Bölük Yüzbaşısı Bedri Efendi, şehit İbrahim Naci'nin geride kalan eşyaları arasında bu günlüğü buluyor ve Naci'sine hitap eder şekilde kendisi devam ediyor... Kahramanlığını, yiğitliğini ve mitralyöz gibi konuşkanlığını anlatıp, Türk gençliğinin döktüğü sel gibi kanın, vatanın kuru topraklarından daha intikam alıcı, daha gayretli, daha bilgili, Türklüğü ve Turan'ı eski haşmetinden daha yükseklere çıkaracak filizleri sulayacağını söylüyor ve şu notu düşüyor:

"Naci!.. Sen ve emsalin ölmediniz, bir iki kazma darbesiyle oyulmuş çukurlara gömülmediniz; siz büyük Türklüğün ve Müslümanlığın sinesinde hürmet ve saygıyla yaşayacaksınız..."

***

Yüzbaşı Bedri Efendi de tamamlayamaz günlüğü... 2 Temmuz 1915'te Zığındere muharebelerinde düşmana taarruz sırasında o da şehit düşer... Bunun üzerine günlükteki son notun altına bir çizgi çekilir ve 71. Alay 3.Tabur İmamı Mustafa Memduh ve kâtip M. Atıf şehadetin gerçekleştiğini yazarlar... Günlük baştan sona etkileyici ama bugün yaşadığımız felaketler karşısında milletin tamamından aynı hassasiyeti görememenin üzüntüsünü yaşayanlar için şu bölüm çok önemli:

"Vaktiyle Türk kahramanlığı, büyüklüğü ile titreyen bu yerler şimdi ne felaketler, ne küçük düşürücü hadiseler yaşamıştı. Cesaret ve adaletiyle şan veren ecdadımızın haşmetiyle dolu bu topraklar daha dün Bulgarların uğursuz ve kirli ayaklarıyla ne kadar çiğnenmiş, kim bilir ne kadar ağlamıştı. Bilmem buralar bundan etkilenmiş miydi?

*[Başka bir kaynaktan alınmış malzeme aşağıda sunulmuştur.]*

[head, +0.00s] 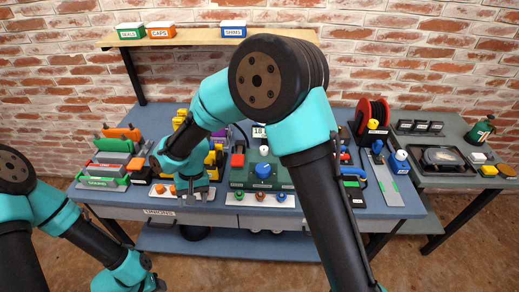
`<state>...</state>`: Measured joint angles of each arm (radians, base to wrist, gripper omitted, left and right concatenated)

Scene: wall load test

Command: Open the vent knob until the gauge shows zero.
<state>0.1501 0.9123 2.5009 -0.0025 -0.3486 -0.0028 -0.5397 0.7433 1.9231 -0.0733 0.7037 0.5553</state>
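A dark green panel (240,182) lies in the middle of the blue table. A blue round knob (263,170) sits on it, with a smaller white-topped part (264,150) behind. A small white display or label (258,131) stands at the panel's back; its reading is too small to be sure of, and I cannot tell if it is the gauge. Which knob is the vent is also unclear. My right gripper (191,193) points down left of the panel, over a white strip with orange fittings; its fingers are too small to judge. My left arm is low at the left, its fingertips not visible.
Grey, orange and green blocks (108,165) stand at the table's left. A cable reel (371,116) and blue-capped bottle (399,162) are at the right. A shelf (185,41) with bins hangs behind. My right arm covers much of the middle.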

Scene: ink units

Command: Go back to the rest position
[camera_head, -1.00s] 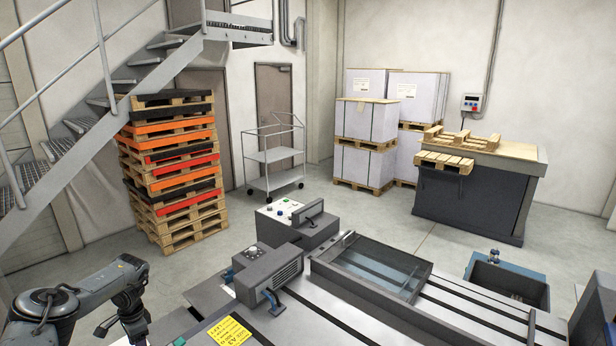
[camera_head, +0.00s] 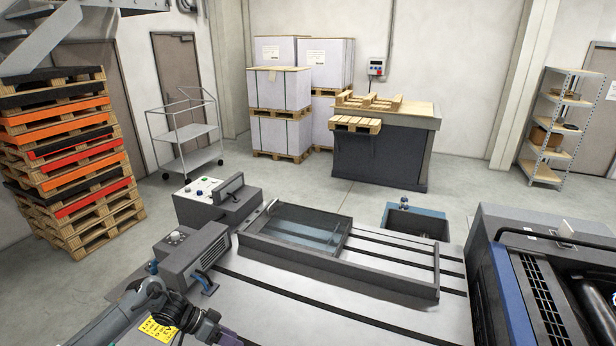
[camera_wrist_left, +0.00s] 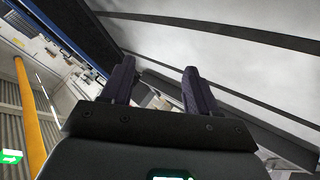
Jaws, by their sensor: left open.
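My left arm (camera_head: 150,305) comes in at the bottom left of the head view, low over the near end of the machine table. Its gripper is cut off by the bottom edge there. In the left wrist view the left gripper (camera_wrist_left: 156,88) shows two dark fingers set apart, with nothing between them. My right gripper is in neither view.
The grey machine table (camera_head: 290,312) with dark slots carries a shallow glazed tray (camera_head: 300,232) and control boxes (camera_head: 215,198). A dark blue-edged machine (camera_head: 545,280) stands at right. Stacked pallets (camera_head: 70,160), a trolley (camera_head: 185,135) and a workbench (camera_head: 378,160) stand behind on open floor.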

Ben geçtiğim yerlerdeki İslâm ahalisinde bu hissi göremedim. Önlerinden kurbanlık kuzu gibi geçen askerlerimize fazla bir yardım ve yakınlık göstermiyor, hiç olmazsa su dağıtarak onların yaralı kalplerine merhem olmuyorlardı.

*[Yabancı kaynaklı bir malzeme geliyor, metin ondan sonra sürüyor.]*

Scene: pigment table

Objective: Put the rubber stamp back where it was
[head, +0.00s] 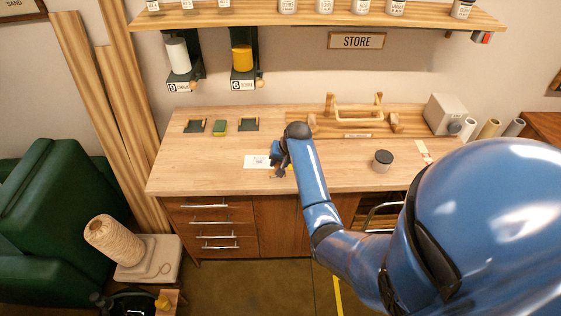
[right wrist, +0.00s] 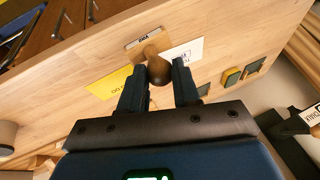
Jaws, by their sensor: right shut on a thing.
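The rubber stamp shows in the right wrist view as a rounded brown wooden handle (right wrist: 158,71) between the fingers. My right gripper (right wrist: 158,85) is shut on it, over the worktop. In the head view my right gripper (head: 281,170) is low over the front middle of the worktop, and it hides the stamp. The stamp's lower end is hidden, so I cannot tell whether it touches anything. Just beyond the handle in the wrist view lies a small brown plate with a white label (right wrist: 138,45). My left gripper is not in view.
A white printed card (head: 256,161) and a yellow card (right wrist: 110,84) lie beside the stamp. A green pad (head: 220,126) sits between two dark holders behind. A dark-lidded jar (head: 382,161) stands right. A wooden rack (head: 355,112) is at the back.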

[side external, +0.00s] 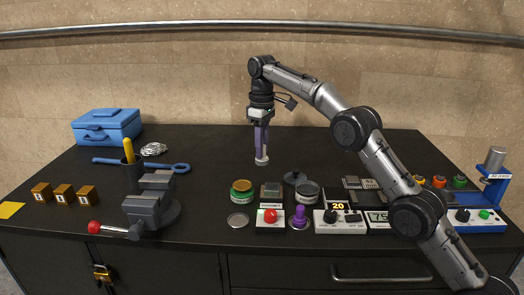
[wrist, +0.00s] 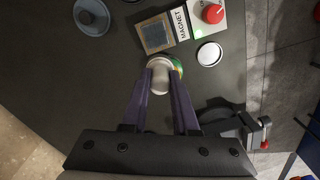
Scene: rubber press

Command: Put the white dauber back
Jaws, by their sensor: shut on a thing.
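My gripper (side external: 261,152) points down over the back middle of the bench, its two purple fingers shut on the white dauber (side external: 261,161). The dauber hangs upright between the fingertips, and I cannot tell its exact height above the bench. In the wrist view my gripper (wrist: 160,75) holds the white dauber (wrist: 159,80), which partly hides a green-and-yellow tin (wrist: 177,65). That tin (side external: 242,190) stands open in front of my gripper in the side view. A silver lid (side external: 238,220) lies in front of the tin.
Right of the tin are a square plate (side external: 270,189), a red-button magnet box (side external: 270,218), a dark tin (side external: 307,191), a grey knobbed lid (side external: 294,178) and a purple-handled piece (side external: 299,217). A vise (side external: 150,205) stands at left. The back middle is clear.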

Biz ki, kendi toprağımız için harp ediyor, kendi namusumuz, kendi şerefimiz için kan döküyoruz, böyle mi olmalıydı? Ah! Biz ne kadar hissiz, ne kadar kansız imişiz. Kamçı gibi çarpan şiddetli bir yağmur altında, kırık taşla, çamurla dolu sokaklarından geçerken dar pencerelerden uzanan irili ufaklı başların pek azında üzüntü belirtileri görmüştüm. Ah! Bunlar ne soğuk adamlardı!"

***

Şehit Teğmen İbrahim Naci'nin günlüğüyle ilgili yazdıklarımdı bunlar… Şöyle de bir not düşmüştüm sonuna: "Tarih değişmiyor: Ülke yanarken, duygusuzca camlarından bakanlar, önlerinden kurbanlık gibi giden evlâtlarına aldırış etmeyenler, hissiz bir varlık gibi yaşadıkları dünyadan arkalarında hiç bir şey bırakmadan çekip giderlerken, İbrahim Naciler bir vatan bırakıyorlar..."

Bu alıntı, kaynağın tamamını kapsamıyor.